# Aim:
Would you restate all the data that follows, word for word?

# Data shown:
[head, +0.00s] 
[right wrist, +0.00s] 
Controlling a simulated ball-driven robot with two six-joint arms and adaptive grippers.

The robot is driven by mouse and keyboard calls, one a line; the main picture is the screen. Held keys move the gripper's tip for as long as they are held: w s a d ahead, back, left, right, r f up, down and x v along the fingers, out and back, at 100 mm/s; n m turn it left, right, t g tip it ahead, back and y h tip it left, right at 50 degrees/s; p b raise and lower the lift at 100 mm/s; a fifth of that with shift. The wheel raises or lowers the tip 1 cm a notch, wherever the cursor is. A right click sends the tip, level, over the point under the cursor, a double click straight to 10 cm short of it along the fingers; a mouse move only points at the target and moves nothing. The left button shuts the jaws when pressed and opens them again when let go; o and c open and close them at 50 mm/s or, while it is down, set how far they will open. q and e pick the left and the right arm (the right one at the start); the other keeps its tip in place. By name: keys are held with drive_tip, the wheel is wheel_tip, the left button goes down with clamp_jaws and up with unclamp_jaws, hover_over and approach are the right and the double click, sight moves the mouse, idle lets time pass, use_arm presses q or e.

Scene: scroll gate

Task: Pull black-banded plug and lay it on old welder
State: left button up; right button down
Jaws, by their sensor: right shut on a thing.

# Solution for this problem:
[head, +0.00s] 
[right wrist, +0.00s] 
Controlling a simulated ball-driven robot with two six-joint arms and adaptive grippers.

The robot is driven by mouse and keyboard calls, one a line; the main picture is the screen. Held keys move the gripper's tip for as long as they are held: w s a d ahead, back, left, right, r f up, down and x v along the fingers, out and back, at 100 mm/s; n m turn it left, right, t g tip it ahead, back and y h tip it left, right at 50 degrees/s; p b raise and lower the lift at 100 mm/s; a fifth of that with shift. The wheel raises or lowers the tip 1 cm a notch, wherever the cursor is. A right click sends the tip, level, over the point under the cursor, a double click straight to 10 cm short of it along the fingers; a mouse move only points at the target and moves nothing. The left button shuts the jaws when pressed and opens them again when let go; o and c open and close them at 50 mm/s or, while it is down, set how far they will open. q and e pick the left and the right arm (the right one at the start); the other keeps its tip in place. By name: keys are held with drive_tip, the wheel is wheel_tip, the left button goes down with clamp_jaws and up with unclamp_jaws, hover_over and approach are the right and the double click, sight moves the mouse, idle lets time pass, use_arm presses q or e.

Scene: scroll gate

Task: Pull black-banded plug and lay it on old welder
State: left button up; right button down
Jaws, by their sensor: right shut on a thing.

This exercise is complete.